• WHAT IS ASKED: Copy out the lines that have "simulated" in them.

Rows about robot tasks
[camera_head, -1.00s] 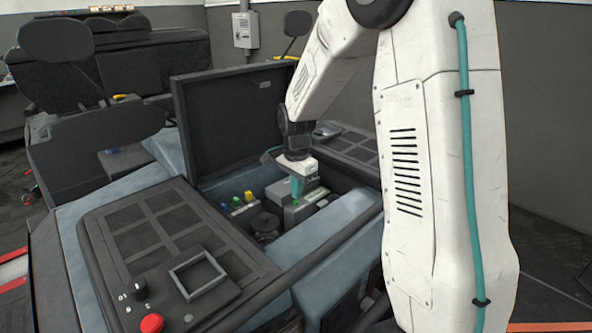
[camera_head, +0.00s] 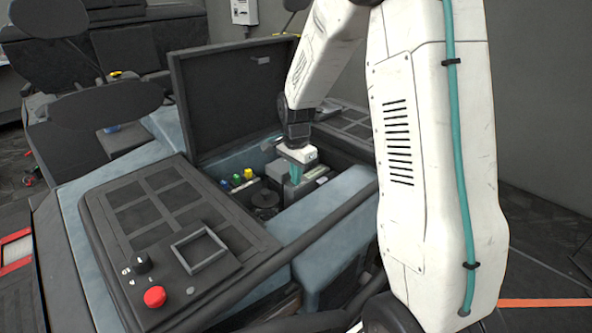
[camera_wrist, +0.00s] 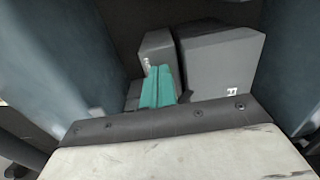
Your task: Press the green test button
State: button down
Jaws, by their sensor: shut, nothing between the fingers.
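My gripper (camera_head: 296,173) reaches down into the open compartment of the dark machine, with its teal fingers together and empty. In the wrist view the teal fingers (camera_wrist: 158,88) are in front of a grey box (camera_wrist: 155,48). I cannot tell if they touch it. A small green cap (camera_head: 236,179) stands between a blue and a yellow one, left of my gripper. I cannot tell whether it is the test button. The gripper and arm hide part of the grey boxes. No green button shows in the wrist view.
The compartment's lid (camera_head: 228,98) stands open behind. Blue-grey walls (camera_head: 335,212) bound the compartment. A larger grey box (camera_wrist: 222,62) stands at the right in the wrist view.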

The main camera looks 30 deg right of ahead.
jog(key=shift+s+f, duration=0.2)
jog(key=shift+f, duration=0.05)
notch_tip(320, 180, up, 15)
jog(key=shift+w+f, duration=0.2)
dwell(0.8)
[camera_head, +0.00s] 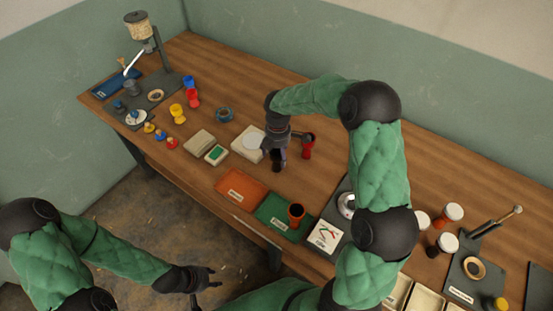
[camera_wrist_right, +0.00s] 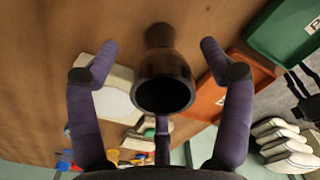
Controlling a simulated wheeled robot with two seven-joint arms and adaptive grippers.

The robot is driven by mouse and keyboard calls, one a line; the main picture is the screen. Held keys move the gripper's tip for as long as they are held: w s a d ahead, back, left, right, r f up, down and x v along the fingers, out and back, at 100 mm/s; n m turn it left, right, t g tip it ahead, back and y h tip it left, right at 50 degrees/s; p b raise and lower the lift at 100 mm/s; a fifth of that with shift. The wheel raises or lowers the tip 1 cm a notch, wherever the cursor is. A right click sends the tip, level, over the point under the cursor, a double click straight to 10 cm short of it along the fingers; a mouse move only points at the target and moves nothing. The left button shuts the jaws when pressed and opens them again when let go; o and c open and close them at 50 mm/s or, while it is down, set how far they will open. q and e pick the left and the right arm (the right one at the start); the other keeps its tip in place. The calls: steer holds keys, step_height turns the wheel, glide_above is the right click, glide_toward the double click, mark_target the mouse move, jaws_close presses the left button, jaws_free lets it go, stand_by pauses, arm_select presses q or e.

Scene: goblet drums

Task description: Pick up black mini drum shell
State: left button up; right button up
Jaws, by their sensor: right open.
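The black mini drum shell (camera_wrist_right: 165,88) stands on the wooden table in the right wrist view, its open rim facing the camera. In the head view only a dark part of it (camera_head: 277,167) shows below my right gripper (camera_head: 277,150), which hides the rest. My right gripper is open, with its purple fingers (camera_wrist_right: 159,47) spread on either side of the shell; no finger visibly touches it. My left gripper (camera_head: 207,284) is off the table's front edge, empty, with its fingers apart.
A red drum shell (camera_head: 308,147) stands close right of my right gripper. A white pad (camera_head: 243,151) lies to its left. White-topped drums (camera_head: 453,211) stand at right.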

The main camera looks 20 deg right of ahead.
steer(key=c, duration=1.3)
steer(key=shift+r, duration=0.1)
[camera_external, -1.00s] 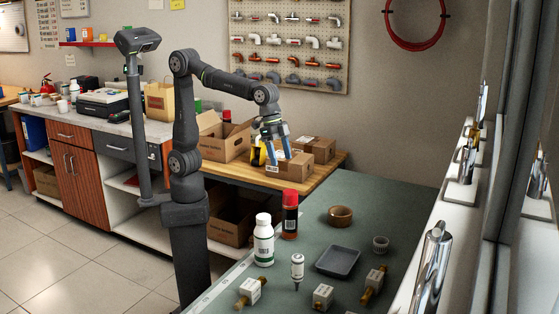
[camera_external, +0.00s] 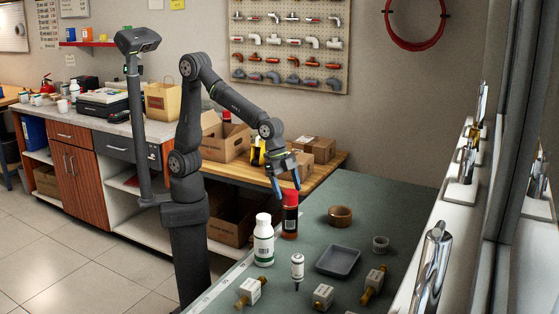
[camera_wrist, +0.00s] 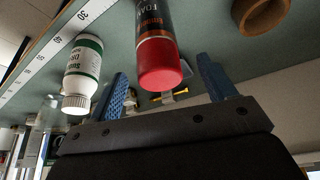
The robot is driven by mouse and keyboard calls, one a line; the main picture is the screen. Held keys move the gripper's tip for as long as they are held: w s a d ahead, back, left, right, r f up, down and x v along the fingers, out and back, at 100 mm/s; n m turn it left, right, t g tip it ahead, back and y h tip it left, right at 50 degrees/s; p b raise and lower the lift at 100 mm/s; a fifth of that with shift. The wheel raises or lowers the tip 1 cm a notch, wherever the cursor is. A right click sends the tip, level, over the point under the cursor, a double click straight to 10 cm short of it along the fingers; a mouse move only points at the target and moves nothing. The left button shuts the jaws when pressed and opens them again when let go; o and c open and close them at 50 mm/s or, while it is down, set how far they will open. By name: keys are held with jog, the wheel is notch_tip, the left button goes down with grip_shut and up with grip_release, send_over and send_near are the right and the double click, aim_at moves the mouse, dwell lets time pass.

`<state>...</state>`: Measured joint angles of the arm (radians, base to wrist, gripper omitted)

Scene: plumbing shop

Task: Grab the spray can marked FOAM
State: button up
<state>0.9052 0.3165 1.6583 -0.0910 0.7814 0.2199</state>
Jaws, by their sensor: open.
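The spray can (camera_external: 290,217) has a red cap and a dark and red body, and stands upright on the green-grey counter. In the wrist view the cap appears between the two blue fingers (camera_wrist: 162,66), with space on both sides; nothing is held.
A white bottle with a green label (camera_external: 263,240) stands close left of the can. A small white bottle (camera_external: 297,268), a dark tray (camera_external: 338,260), a brown ring (camera_external: 340,216) and brass-ended valves (camera_external: 323,296) lie nearby. Cardboard boxes (camera_external: 314,149) sit on the wooden bench behind.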

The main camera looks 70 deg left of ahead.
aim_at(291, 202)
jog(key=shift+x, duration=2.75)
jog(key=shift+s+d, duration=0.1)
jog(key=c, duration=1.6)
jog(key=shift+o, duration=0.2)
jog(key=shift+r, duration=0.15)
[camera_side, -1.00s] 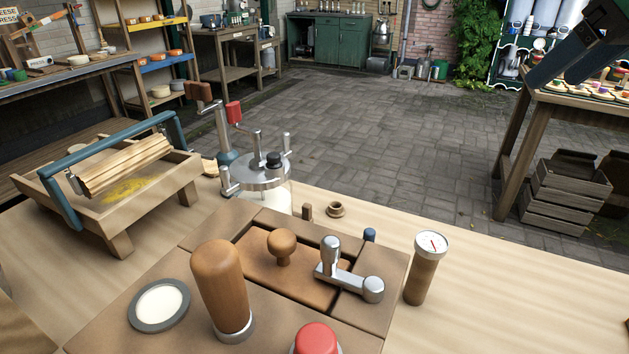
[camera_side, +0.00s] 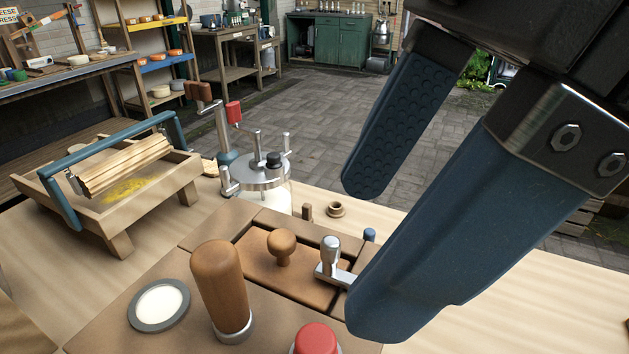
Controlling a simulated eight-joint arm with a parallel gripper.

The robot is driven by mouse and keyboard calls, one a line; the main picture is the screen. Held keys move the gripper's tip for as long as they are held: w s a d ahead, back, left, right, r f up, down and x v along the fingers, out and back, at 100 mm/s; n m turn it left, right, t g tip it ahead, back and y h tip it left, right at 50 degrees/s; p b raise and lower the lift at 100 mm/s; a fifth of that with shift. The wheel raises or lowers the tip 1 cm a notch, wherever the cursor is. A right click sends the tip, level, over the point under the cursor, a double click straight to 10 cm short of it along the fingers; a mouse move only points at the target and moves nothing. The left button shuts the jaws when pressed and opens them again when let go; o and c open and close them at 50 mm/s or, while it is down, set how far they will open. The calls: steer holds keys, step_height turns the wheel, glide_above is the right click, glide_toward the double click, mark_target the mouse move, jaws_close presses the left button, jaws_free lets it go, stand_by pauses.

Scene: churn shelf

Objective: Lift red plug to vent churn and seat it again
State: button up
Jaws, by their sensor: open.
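The red plug (camera_side: 317,340) shows at the bottom edge, cut off by the frame, seated in the top of the wooden churn (camera_side: 200,325). My gripper (camera_side: 368,260) is open and empty. It is large in the right half, close to the camera, its two blue fingers pointing down and left. The nearer fingertip is above and right of the red plug in the picture, apart from it. The churn's lid with a round wooden knob (camera_side: 281,246) and a metal crank (camera_side: 330,262) show; my nearer finger hides part of the crank.
An upright wooden handle (camera_side: 220,290) and a round grey-rimmed sight glass (camera_side: 159,304) stand left of the plug. A metal-lidded jar (camera_side: 262,175) and a wooden trough with roller (camera_side: 120,190) are behind, on the left.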

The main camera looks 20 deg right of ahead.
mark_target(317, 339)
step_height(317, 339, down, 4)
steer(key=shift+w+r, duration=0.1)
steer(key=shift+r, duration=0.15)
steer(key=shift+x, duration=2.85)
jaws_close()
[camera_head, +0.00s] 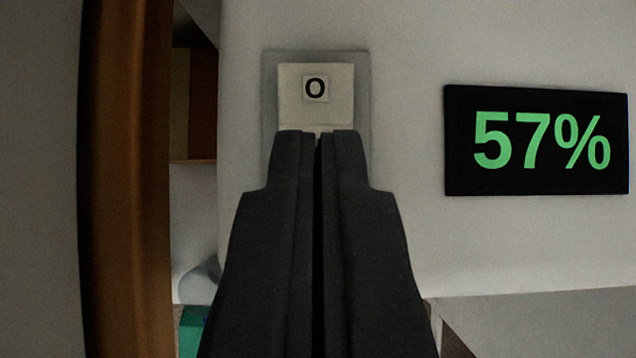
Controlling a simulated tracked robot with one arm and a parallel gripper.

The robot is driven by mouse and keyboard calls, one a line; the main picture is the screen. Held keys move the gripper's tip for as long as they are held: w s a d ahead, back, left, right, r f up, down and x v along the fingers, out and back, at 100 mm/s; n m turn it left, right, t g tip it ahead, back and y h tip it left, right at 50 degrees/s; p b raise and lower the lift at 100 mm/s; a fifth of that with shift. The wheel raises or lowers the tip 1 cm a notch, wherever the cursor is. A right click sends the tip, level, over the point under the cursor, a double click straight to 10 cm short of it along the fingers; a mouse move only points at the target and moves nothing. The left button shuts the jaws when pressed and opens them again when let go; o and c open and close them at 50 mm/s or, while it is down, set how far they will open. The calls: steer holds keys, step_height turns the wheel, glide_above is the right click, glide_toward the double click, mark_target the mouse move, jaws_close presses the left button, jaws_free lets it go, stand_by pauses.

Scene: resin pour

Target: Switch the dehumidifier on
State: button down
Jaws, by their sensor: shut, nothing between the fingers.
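The dehumidifier (520,245) fills the middle and right of the view as a pale, whitish front. A rocker switch (290,82) sits on it in a grey surround (270,100), with an "O" mark on its upper part. My gripper (318,135) is shut and empty, and its tips overlap the lower part of the switch in the picture. The lower half of the switch is hidden behind the fingers. I cannot tell whether the tips touch it. A black display (460,150) to the right reads 57% in green.
A brown wooden upright (130,180) stands close on the left. Behind it a dim gap shows a brown panel (195,105) and a green object (190,330) low down. A grey surface (550,320) lies at the lower right.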

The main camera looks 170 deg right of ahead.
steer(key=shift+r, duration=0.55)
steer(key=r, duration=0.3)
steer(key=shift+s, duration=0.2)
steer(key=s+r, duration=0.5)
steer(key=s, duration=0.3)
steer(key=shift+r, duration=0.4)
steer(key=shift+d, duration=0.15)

• FINISHED ANSWER:
Controlling a simulated wheeled robot with two seven-joint arms and adaptive grippers.
Controlling a simulated eight-joint arm with a parallel gripper.
Controlling a simulated tracked robot with one arm and a parallel gripper.

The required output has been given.